Cet article fait partie de la série "Perspectives", écrite par des tierces parties. Ici, David Shairpe de J.P.Morgan Asset Management évoque la question des points de retournement sur les marchés financiers.
Points de retournement
Plusieurs points de retournement sont apparus sur les marchés d’actions cette année, la plupart étant susceptibles de signaler la fin de plusieurs tendances de long terme. Avec l’arrêt des rachats d’actifs qui se profile aux Etats-Unis dans le prolongement du débat sur le “tapering” (réduction progressive des rachats d’actifs par la Réserve fédérale), les rendements des obligations d’Etat ont commencé à progresser à partir de leurs niveaux les plus bas depuis plusieurs décennies – et les points de retournement des taux d’intérêt ont souvent été dans le passé des facteurs de rotation sectorielle et de style de gestion.

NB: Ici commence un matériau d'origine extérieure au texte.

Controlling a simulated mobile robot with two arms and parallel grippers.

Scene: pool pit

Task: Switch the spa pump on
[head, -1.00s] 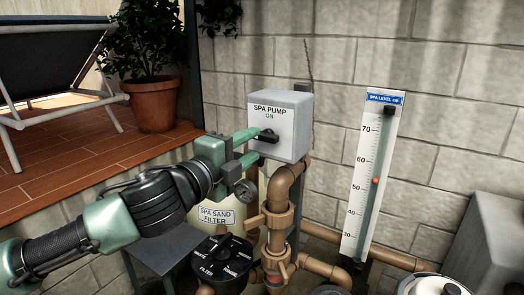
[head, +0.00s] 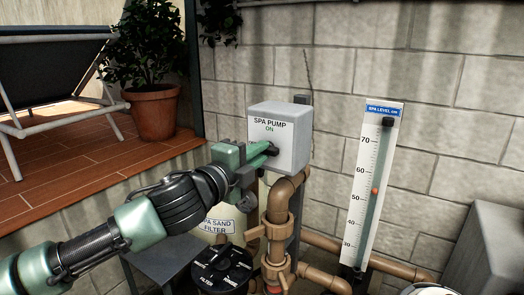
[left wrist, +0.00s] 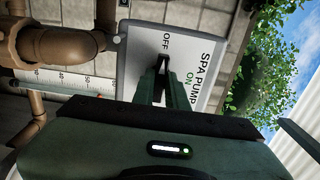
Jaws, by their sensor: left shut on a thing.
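The grey spa pump switch box (head: 299,132) stands against the block wall, with "SPA PUMP" and a green "ON" on its white face. The box face (left wrist: 136,62) fills the middle of the left wrist view, where "OFF" also shows. A black switch knob (head: 273,149) sits on the face. My left gripper (head: 267,148) is shut on this knob, its green fingers side by side. In the left wrist view the knob (left wrist: 163,66) shows between the fingertips, its end towards "OFF". The fingers hide part of it. My right gripper is out of view.
Brown pipes (head: 277,205) run close below the box. A black filter valve dial (head: 224,266) lies below my arm. A spa level gauge (head: 373,190) leans at the right. A potted plant (head: 154,113) and lounger (head: 55,60) stand on the deck at left.

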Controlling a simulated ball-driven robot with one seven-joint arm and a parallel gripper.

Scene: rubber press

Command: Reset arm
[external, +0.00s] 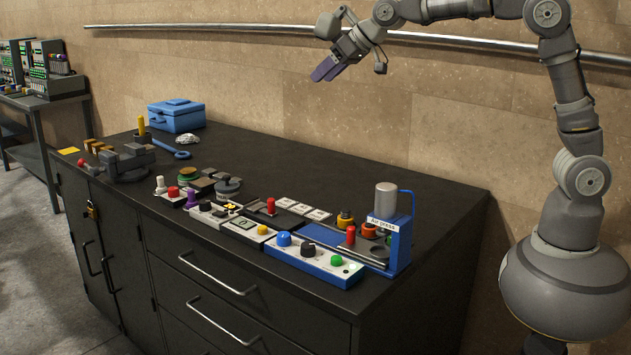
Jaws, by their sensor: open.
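My gripper (327,67) hangs high above the back of the dark workbench, in front of the tiled wall. Its purple-tipped fingers point down and to the left. It is open and holds nothing visible. My arm reaches in from the right, bent up and over, with its base at the right of the bench. Nothing touches the gripper.
The bench top (300,182) is clear at the back middle. A blue air press (399,245) with a grey cylinder stands at the right end. Control boxes with knobs (313,260) line the front edge. A vise (125,162), a blue toolbox (176,116) and a blue wrench (171,148) sit left.

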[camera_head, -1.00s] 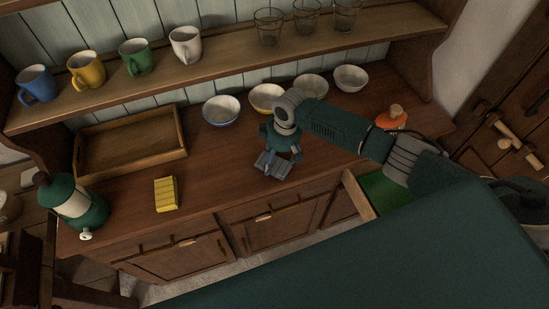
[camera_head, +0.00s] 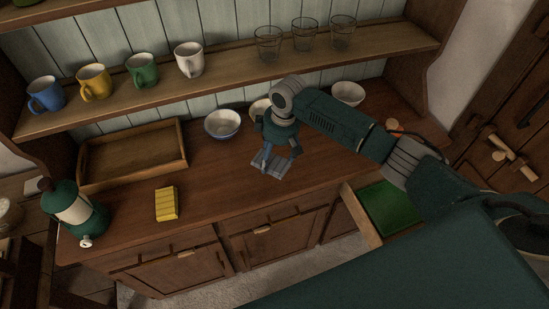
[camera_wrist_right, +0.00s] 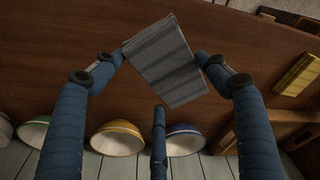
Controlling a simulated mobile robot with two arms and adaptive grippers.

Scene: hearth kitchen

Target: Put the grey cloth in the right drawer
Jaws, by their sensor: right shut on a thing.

Un point pivot clé est apparu fin avril lorsque les rendements obligataires ont commencé à progresser sérieusement. Pour ce qui concerne le couple valeurs cycliques/valeurs défensives, depuis leurs niveaux extrêmes respectifs de mi-avril, les cycliques américaines et européennes ont surperformé les défensives de respectivement 12 % et 10 %. Tout se passe comme si la hausse des rendements obligataires était annonciatrice d’une amélioration des prévisions de croissance.
De la même manière, nous avons assisté au début d’un retournement de la surperformance de long terme du style de gestion focalisé sur les valeurs de haute qualité en Europe. Depuis mi-avril, l’indice MSCI Quality Europe a sous-performé de près de 7 % par rapport à l’ensemble du marché.Aux Etats-Unis, la faiblesse du style haute qualité a en fait déjà commencé au milieu de l’année dernière – lorsque l’indice MSCI US High Quality a sous-performé le marché de près de 6 %.
Dans les deux cas ce recul peut sembler peu important, mais il s’agit d’une évolution majeure pour une tendance de long terme sur les deux marchés : jusqu’à ces deux points de retournement respectifs, la qualité avait surperformé le marché élargi de près de 29 % aux Etats-Unis et du chiffre impressionnant de 49 % en Europe depuis 2007 (voir le graphique de la semaine).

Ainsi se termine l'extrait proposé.